SUPPLIED MATERIAL:
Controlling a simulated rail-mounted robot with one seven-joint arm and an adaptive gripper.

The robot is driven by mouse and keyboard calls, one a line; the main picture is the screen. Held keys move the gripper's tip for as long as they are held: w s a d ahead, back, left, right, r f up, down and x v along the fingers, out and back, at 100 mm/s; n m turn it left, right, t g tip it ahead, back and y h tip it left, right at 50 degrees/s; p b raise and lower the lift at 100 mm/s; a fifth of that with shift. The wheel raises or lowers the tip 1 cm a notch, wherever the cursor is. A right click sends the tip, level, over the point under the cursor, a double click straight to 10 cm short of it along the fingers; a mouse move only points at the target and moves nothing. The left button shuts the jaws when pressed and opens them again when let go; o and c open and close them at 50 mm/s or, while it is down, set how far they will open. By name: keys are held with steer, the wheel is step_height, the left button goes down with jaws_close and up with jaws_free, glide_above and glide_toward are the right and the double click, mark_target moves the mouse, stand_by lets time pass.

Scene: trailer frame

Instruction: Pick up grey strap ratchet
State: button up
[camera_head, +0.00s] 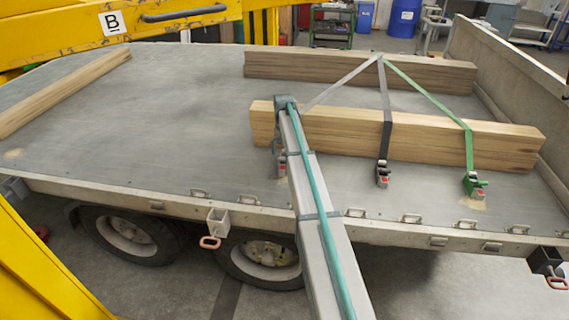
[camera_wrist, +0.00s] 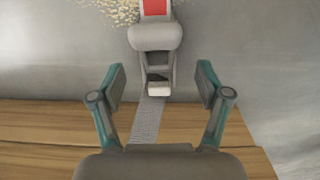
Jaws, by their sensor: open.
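The grey strap ratchet (camera_wrist: 156,40) shows in the wrist view, grey with a red patch at its top end, lying on the trailer bed. Its grey strap (camera_wrist: 146,122) runs from it over the wooden beam (camera_wrist: 50,124). My gripper (camera_wrist: 160,85) is open, one finger on each side of the ratchet's lower end in the picture, holding nothing. In the head view the grey ratchet (camera_head: 282,168) is mostly hidden behind my arm, beside the near beam (camera_head: 430,136). The grey strap (camera_head: 342,82) also shows there, rising to the far beam.
A black strap ratchet (camera_head: 382,175) and a green strap ratchet (camera_head: 474,185) lie to the right on the trailer bed (camera_head: 170,120). A far beam (camera_head: 300,66) and a left beam (camera_head: 65,92) also lie there. The bed's left half is mostly clear. Yellow frame parts (camera_head: 45,265) stand at left.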

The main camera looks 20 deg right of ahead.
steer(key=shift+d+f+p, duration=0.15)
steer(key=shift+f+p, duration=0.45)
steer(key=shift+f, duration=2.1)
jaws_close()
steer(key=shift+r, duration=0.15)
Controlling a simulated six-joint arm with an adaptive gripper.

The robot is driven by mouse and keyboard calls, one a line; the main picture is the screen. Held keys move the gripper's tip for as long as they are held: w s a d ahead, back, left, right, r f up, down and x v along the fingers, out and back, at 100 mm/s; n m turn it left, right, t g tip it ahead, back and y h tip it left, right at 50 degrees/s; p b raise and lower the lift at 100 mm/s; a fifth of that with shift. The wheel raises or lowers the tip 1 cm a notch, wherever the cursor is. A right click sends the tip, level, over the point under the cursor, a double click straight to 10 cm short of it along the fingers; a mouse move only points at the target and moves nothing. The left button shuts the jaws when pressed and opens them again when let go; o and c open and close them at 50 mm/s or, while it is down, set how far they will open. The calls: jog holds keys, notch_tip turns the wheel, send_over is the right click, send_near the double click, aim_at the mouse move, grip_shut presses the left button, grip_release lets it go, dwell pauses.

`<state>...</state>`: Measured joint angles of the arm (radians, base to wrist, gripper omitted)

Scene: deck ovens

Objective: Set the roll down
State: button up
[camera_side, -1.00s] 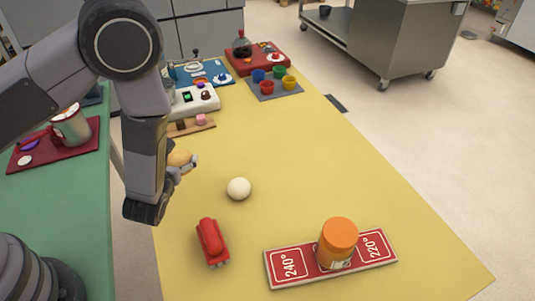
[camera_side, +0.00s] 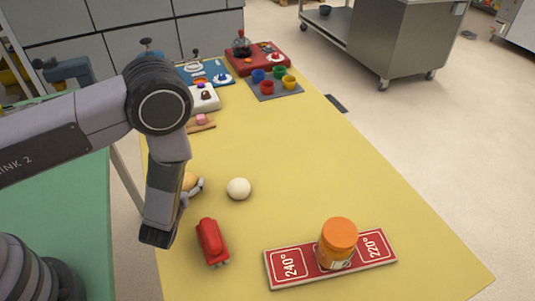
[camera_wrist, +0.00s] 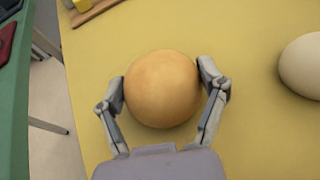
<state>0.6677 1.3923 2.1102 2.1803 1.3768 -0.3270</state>
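The roll (camera_wrist: 161,88) is a round, golden-brown ball between the two fingers of my gripper (camera_wrist: 166,90) in the wrist view. The fingers touch it on its left and right sides. In the side view the roll (camera_side: 188,180) is mostly hidden behind my arm, with one fingertip (camera_side: 197,187) showing. It is low over the left part of the yellow table (camera_side: 300,170). I cannot tell whether it touches the table. A red board marked 240° and 220° (camera_side: 290,266) lies near the front, with an orange-lidded jar (camera_side: 339,243) standing on its middle.
A white ball (camera_side: 239,188) sits just right of my gripper, also in the wrist view (camera_wrist: 303,66). A red toy-like vehicle (camera_side: 212,242) lies in front. Coloured cups (camera_side: 267,86) on a grey mat stand at the back. The table's right middle is clear.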

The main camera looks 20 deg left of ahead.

TO BE DONE: Your task is to list each line of the records with the word "joint".

RESPONSE TO THIS EXERCISE:
Controlling a simulated rail-mounted robot with one seven-joint arm and an adaptive gripper.
Controlling a simulated six-joint arm with an adaptive gripper.
`<state>...</state>`: Measured joint angles of the arm (radians, base to wrist, gripper omitted)

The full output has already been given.